In combat, real tank drivers wouldn’t be rolling around with their heads sticking out. They’d be buttoned up behind thick metal hatches. To give me a sense of this, Borglum introduces me to the FV432 armoured personnel carrier. He lets me drive it around a bit with the front hatch open to get a feel for the steering, then closes the hatch.
Now I’m peering at the world through a narrow opening, similar to the mail slot in a door. I find it incredibly hard to gauge where the edges of the vehicle are, but fortunately, Borglum has a second set of controls. He’s watching from the rear hatch and takes over from time to time to save his trees. It takes a lot of muscle power to haul back on the brake levers as I make tight turns on the winding, hilly track, and the exhaust-perfumed air and enclosed space soon make me queasy.

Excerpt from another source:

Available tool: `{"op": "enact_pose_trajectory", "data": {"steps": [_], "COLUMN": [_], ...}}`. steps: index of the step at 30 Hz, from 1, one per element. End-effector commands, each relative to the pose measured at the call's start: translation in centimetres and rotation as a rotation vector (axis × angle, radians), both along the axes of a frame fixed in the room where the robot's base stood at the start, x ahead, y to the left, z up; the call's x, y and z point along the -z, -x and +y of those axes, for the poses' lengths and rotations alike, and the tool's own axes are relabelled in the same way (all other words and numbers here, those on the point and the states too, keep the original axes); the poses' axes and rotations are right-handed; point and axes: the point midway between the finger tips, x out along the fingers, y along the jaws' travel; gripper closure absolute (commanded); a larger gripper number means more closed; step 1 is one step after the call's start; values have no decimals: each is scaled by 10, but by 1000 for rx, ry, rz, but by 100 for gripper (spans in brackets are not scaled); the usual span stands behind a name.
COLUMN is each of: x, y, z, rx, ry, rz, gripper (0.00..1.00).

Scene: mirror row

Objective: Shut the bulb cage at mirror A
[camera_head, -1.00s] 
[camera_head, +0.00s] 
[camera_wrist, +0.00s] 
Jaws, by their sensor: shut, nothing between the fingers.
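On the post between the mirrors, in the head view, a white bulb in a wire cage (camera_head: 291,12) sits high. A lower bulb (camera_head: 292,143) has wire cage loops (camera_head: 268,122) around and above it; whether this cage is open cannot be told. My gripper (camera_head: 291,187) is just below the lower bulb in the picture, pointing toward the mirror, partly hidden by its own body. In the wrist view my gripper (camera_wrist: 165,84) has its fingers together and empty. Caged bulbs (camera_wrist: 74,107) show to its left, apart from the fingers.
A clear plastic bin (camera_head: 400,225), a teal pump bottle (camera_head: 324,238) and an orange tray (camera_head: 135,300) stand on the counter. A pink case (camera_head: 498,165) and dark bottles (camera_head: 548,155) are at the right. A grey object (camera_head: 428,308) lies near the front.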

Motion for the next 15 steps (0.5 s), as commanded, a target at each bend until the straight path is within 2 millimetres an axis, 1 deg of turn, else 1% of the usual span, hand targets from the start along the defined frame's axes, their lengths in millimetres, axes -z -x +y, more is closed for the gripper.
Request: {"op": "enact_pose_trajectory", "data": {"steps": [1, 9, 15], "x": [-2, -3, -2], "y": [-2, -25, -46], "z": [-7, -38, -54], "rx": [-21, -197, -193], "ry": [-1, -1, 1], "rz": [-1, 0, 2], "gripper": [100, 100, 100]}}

After hours of practice, I’ve earned the main course: my moment of glory in the Chieftain. This is undeniably a real tank, a mountain of metal whose scale is hard to get your head around. Based on the initial cost and the amount of fuel it guzzles, Borglum says it costs him R9 000 an hour to run. Worse, if it suffers a major breakdown, he may never be able to get it back into working operation. So he’s as cautious with the tank as a teenager coddling his first car. All he’ll ever let a customer do with the Chieftain is drive it a few dozen metres, which wouldn’t be very interesting unless you were doing something novel, like flattening a car.
After my own head-to-head with the Focus, I climb down and find the old Ford is now about 30 cm high and lodged under the tank’s right-rear tread. Carefully, so as not to catch debris under the tank’s mudguard, Borglum backs the Chieftain off the car and returns it to the garage. An employee drives up in a forklift to haul the carcass away. Nothing remains but an oil stain, a scattering of glass and plastic, and the surge of raw power still tingling in my hands.